After a tumultuous 2018, a new Farmington Community Library (FCL) board is setting its sights on the future, with data leading the way.
Trustees on Monday made a presentation to Farmington and Farmington Hills city councils that included information about the library’s current position, finances, strategic plan, and goals in an increasingly tech-driven world. Farmington Hills hosted the 6 p.m. meeting in the Community Room at City Hall.
City officials complimented trustees, seven of whom were appointed in 2018, for catching up so quickly. Six board members resigned last year after Farmington Hills Mayor Ken Massey removed a long-time trustee.
Massey said Monday that decision was made because city officials weren’t getting the detailed information they wanted about the library’s budget.
FCL is a District Library – the state’s first, established in 1955 – and the cities originally allocated money for operations. Massey said during that time, the library board provided more “back up” information about the budget.
Under the state’s district library law, the only control city officials have lies in appointing trustees, who have the authority to directly ask taxpayers for funding. Massey said because trustees are appointed, “the ultimate fiduciaries responsible for funding are elected officials.”
Massey said he’d like to see regular joint meetings, “to bring us up to speed.”
Farmington Mayor Steven Schneemann pointed out the cities also meet with Farmington Public Schools trustees. “We’ve found those to be quite productive,” he said.
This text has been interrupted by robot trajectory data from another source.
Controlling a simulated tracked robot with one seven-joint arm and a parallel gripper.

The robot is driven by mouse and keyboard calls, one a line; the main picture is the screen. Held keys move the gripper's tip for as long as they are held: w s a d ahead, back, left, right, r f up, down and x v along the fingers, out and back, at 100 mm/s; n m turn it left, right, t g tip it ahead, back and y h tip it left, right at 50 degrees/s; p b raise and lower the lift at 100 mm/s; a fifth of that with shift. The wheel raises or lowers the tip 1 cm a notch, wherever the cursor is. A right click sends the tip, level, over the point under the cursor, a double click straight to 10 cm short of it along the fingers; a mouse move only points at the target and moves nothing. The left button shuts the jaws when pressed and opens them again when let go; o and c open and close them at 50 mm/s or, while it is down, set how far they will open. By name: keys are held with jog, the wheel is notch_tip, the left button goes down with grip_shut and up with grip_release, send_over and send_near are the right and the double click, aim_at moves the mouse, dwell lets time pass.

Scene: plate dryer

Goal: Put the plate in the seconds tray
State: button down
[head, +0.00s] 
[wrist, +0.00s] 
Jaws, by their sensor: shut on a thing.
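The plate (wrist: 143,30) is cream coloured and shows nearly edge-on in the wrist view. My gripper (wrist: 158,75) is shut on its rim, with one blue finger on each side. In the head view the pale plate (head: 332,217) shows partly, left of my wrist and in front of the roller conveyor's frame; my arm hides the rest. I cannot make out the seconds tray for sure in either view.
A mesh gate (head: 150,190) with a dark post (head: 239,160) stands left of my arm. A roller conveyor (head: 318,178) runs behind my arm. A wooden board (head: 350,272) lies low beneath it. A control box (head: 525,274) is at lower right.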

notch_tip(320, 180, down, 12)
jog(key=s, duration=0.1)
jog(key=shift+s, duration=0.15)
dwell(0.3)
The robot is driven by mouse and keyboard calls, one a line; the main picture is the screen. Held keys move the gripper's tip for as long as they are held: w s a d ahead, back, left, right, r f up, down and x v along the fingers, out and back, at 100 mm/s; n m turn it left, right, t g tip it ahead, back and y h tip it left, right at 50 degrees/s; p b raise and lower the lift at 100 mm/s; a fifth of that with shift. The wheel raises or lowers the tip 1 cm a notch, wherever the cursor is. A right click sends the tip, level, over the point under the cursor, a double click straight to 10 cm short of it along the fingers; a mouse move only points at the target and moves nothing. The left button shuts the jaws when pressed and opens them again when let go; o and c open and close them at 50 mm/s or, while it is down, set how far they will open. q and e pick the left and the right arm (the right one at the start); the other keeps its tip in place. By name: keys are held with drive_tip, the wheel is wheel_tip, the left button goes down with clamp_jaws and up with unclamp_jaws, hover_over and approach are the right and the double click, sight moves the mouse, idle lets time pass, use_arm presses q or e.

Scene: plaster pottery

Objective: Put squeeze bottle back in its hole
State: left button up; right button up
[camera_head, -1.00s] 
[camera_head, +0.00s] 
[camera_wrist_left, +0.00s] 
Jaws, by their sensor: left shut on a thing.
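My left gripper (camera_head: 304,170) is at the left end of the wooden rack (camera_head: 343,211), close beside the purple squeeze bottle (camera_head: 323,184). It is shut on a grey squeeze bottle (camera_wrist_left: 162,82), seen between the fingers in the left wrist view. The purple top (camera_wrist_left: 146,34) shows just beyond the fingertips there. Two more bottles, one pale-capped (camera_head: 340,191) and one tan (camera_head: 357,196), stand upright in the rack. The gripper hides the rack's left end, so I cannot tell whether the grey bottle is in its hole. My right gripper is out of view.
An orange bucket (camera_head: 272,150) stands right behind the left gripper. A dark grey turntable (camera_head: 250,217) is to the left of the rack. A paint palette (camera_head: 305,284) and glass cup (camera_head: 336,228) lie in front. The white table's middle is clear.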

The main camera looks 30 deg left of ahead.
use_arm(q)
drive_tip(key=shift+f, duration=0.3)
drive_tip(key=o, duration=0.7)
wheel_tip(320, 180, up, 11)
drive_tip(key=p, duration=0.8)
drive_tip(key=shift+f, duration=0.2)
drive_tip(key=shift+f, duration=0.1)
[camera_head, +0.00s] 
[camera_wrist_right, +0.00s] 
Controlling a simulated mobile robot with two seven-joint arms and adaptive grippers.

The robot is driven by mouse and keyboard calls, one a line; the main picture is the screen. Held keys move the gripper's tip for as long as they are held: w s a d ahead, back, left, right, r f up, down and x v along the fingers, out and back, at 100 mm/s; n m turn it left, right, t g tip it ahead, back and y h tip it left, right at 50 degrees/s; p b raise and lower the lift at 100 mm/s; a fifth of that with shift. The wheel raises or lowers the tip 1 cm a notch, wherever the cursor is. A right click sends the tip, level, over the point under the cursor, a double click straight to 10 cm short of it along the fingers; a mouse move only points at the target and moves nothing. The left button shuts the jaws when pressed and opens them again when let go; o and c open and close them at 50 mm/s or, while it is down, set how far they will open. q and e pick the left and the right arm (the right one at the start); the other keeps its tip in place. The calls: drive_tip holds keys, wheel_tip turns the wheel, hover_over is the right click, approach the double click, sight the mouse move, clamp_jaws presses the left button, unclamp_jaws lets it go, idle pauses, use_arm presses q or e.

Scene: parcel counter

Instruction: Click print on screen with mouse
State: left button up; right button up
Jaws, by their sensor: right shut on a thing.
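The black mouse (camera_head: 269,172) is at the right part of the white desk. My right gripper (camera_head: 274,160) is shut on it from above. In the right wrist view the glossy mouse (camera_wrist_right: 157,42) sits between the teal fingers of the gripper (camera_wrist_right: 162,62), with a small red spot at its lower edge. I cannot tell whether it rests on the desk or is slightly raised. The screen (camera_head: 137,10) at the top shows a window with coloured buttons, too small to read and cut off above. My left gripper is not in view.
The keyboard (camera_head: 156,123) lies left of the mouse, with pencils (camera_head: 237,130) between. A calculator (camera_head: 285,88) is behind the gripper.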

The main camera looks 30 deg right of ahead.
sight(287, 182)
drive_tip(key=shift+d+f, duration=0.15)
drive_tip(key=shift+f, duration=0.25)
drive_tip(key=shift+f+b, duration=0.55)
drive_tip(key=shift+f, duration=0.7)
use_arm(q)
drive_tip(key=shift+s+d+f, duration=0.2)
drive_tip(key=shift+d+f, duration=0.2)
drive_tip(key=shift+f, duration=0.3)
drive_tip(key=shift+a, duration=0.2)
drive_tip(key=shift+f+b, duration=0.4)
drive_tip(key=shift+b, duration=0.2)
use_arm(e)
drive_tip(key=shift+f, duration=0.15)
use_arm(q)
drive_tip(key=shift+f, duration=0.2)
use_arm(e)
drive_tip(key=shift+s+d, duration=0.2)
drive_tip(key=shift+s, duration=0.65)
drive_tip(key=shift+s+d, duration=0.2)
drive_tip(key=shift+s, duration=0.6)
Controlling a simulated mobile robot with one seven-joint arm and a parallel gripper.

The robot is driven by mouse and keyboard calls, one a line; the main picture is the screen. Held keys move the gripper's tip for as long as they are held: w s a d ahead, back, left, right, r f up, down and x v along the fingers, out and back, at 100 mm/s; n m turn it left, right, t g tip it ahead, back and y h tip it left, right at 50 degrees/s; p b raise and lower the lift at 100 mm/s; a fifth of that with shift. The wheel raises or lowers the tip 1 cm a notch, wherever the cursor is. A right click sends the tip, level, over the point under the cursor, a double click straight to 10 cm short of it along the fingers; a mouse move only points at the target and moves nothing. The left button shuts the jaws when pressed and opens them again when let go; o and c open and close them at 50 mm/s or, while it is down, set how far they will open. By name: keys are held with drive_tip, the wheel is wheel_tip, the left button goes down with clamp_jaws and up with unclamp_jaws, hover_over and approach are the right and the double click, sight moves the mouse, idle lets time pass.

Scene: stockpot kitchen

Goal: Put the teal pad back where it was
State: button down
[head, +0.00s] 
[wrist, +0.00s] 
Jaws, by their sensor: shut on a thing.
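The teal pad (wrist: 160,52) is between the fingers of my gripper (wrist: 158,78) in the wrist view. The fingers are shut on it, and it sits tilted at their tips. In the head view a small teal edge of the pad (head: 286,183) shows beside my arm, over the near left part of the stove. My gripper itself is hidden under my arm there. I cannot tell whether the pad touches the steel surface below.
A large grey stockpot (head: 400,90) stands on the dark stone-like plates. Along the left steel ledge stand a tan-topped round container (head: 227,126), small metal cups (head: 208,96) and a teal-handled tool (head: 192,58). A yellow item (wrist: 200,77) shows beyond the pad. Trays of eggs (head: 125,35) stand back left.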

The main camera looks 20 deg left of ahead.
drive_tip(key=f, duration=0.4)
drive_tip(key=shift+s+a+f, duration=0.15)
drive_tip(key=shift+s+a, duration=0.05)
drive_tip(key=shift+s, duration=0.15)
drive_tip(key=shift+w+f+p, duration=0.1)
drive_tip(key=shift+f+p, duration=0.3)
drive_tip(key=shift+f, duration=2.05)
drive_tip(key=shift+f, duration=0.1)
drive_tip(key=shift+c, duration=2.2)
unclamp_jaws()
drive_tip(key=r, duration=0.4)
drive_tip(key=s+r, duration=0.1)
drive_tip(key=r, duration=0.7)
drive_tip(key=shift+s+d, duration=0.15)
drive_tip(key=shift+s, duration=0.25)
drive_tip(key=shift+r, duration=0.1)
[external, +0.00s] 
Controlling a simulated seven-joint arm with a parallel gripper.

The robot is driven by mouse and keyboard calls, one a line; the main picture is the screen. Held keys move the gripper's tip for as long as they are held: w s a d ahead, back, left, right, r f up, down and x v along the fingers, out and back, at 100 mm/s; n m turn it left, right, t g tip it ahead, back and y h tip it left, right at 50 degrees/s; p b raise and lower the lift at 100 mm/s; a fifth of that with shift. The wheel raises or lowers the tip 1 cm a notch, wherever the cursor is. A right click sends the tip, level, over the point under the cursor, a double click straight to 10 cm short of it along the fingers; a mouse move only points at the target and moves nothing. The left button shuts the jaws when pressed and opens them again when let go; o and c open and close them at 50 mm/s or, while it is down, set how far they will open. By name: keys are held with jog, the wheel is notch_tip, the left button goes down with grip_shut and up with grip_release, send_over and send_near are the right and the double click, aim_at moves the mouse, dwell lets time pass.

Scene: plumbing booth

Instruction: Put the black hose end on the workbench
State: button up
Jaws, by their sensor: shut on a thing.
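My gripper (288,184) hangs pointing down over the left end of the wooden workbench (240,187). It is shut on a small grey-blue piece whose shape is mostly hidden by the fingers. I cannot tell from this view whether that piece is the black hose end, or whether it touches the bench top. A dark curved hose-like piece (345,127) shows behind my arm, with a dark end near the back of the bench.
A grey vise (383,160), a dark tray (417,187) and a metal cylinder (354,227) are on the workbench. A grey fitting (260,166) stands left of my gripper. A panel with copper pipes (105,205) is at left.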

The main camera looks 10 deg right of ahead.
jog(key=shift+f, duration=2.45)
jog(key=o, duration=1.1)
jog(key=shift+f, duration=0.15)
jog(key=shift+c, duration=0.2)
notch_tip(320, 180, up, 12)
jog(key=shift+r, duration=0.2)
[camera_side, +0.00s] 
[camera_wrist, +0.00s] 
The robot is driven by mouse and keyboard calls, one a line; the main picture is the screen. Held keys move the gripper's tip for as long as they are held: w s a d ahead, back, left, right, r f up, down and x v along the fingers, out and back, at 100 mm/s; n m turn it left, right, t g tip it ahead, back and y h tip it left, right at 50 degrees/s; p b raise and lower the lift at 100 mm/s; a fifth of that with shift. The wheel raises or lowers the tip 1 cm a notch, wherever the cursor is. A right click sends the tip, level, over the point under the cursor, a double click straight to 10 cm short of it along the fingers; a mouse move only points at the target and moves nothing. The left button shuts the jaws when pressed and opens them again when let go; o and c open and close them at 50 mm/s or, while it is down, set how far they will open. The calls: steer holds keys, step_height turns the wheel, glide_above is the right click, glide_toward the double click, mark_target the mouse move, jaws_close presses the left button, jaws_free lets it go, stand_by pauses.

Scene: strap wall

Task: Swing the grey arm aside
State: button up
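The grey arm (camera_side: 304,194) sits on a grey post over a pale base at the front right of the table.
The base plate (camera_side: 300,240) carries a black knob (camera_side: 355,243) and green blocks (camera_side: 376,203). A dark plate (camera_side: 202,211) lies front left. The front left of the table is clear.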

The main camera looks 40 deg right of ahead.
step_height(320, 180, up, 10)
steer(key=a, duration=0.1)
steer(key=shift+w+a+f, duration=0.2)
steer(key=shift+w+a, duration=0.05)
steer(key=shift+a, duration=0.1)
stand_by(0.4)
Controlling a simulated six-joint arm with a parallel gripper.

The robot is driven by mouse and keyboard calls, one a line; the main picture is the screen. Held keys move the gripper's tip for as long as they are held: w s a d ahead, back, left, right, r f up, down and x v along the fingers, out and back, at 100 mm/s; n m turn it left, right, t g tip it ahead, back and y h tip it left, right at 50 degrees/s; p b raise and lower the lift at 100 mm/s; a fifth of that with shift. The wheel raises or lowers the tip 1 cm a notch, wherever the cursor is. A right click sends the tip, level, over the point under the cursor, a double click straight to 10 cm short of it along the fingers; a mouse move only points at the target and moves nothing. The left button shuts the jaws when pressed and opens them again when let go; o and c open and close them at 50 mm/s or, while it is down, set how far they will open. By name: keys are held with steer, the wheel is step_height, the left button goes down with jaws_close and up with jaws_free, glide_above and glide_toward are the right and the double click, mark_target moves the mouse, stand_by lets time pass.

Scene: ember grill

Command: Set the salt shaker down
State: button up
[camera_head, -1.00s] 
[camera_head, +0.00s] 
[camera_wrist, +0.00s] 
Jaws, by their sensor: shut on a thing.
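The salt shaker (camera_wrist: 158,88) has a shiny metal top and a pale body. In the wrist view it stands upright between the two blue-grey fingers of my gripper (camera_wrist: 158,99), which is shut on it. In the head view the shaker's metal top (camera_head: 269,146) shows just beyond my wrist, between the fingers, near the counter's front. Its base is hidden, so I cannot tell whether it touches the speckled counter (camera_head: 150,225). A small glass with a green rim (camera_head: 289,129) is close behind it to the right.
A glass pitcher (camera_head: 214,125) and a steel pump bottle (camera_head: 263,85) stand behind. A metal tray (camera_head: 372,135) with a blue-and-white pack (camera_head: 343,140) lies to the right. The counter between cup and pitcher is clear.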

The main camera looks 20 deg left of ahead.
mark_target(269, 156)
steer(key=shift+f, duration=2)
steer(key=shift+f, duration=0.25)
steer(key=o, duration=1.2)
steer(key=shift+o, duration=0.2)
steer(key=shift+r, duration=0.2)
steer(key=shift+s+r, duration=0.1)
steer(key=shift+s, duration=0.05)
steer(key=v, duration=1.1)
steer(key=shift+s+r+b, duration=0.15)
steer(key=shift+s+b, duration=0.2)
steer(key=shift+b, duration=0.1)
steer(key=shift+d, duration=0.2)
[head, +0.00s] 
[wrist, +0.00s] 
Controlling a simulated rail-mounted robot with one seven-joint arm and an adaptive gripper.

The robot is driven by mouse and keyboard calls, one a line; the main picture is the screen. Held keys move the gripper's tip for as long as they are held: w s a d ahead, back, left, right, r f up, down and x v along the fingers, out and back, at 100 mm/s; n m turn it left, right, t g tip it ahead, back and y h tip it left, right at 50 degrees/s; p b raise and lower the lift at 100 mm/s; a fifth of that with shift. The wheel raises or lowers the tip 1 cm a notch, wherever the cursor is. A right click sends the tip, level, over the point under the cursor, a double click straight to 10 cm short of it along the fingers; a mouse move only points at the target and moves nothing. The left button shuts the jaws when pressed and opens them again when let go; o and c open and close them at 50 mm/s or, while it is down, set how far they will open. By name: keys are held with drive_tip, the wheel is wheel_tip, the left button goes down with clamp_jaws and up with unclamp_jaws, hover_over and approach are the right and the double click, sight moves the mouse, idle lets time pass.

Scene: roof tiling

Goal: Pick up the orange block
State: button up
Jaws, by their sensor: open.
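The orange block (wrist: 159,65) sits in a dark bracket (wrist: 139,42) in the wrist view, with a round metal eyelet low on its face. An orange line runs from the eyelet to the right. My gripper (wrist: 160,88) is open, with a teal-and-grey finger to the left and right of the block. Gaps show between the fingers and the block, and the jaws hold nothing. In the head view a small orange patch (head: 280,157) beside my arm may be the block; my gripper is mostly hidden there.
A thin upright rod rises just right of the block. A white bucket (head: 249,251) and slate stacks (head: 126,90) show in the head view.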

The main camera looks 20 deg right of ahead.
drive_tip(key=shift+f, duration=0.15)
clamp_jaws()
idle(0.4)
“We would like this to be at least an annual meeting,” Library Board President Jim White said, “so we can remind you… and so the community will be reminded of the really wonderful gem we have in the Farmington Community Library.”
By the numbers
White said during the library’s 2017-2018 fiscal year, both the Main Library in Farmington Hills and downtown Farmington branch saw more than 580,000 visitors, who checked out more than one million items. Library staff interacted with about 159,000 patrons, and nearly that many people attended 1,600 library programs.
The library also offers outreach in the form of community story time events and visits to early childhood centers and senior communities. The library’s summer reading program has grown, White said, with increased participation from teen-agers and, new in 2018, English as a Second Language readers.
Patrons ask for help with everything from tracing their family ancestry to polishing up a resume, White said, adding, “It’s amazing how much of a resource we are for people who are new to the community.”
He also recognized more than two dozen community partners, with special thanks to Farmington Public Safety, Farmington Hills Police and Fire Departments, and the Farmington Friends of the Library. The Friends group, White said, provides significant support for the library’s subscription data bases and many other programs.
White punctuated his presentation with comments from library patrons, including one request for “new toilet paper” and another asking for changes to meeting room reservations. Most echoed the sentiments of a Farmington Hills resident who praised the professional service provided in the copying/computer area and the “joyful and educational” children’s programming.
“You have lessened the burden for this single mom,” she wrote.